How to use this site

Users will be able to find documents and use interactive tools to help them better understand the proposed CPS budget for fiscal year 2016. The interactive features allow users to easily click through the budget, drilling into specific budget line details or staying at a high level overview of the District.

Users can view a number of areas of the budget including revenue and debt while also looking at every CPS school and department. Each interactive report generates graphs and charts which will make budget comparisons visual and easier to understand.

Check out our Reader's Guide for more information.

Download your own copy of the FY16 Budget Book Summary.

We want to hear from you! Please provide feedback and ask questions by contacting us.
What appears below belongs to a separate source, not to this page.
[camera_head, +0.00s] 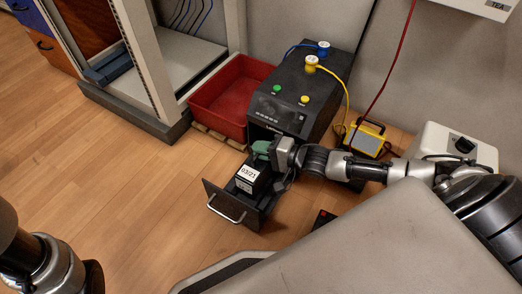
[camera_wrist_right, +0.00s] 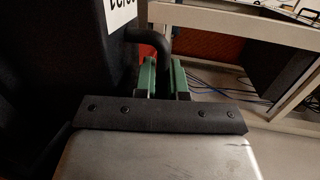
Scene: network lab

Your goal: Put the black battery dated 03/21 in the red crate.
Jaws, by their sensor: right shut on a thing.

CPS received the GFOA Distinguished Budget Presentation Award for our FY2014 online budget site.


Organization Chart

Fund Balance Statement

Maintaining a baseline level of fund balance, or financial reserve, enhances financial stability for any individual or organization. Just as individuals keep a balance in their checking accounts in case of emergencies, Chicago Public Schools (CPS) seeks to maintain a baseline amount of funds within its operating account to ensure smooth day-to-day operations. Additionally, financial reserves provide a cushion for year-to-year fluctuations in financial performance. External stakeholders consider a baseline fund balance a hallmark of prudent financial management and a best practice for governmental organizations.  Just like individuals experiencing financial challenges cannot maintain a checking account balance, CPS’s financial challenges have meant that we, too, are unable to maintain a fund balance.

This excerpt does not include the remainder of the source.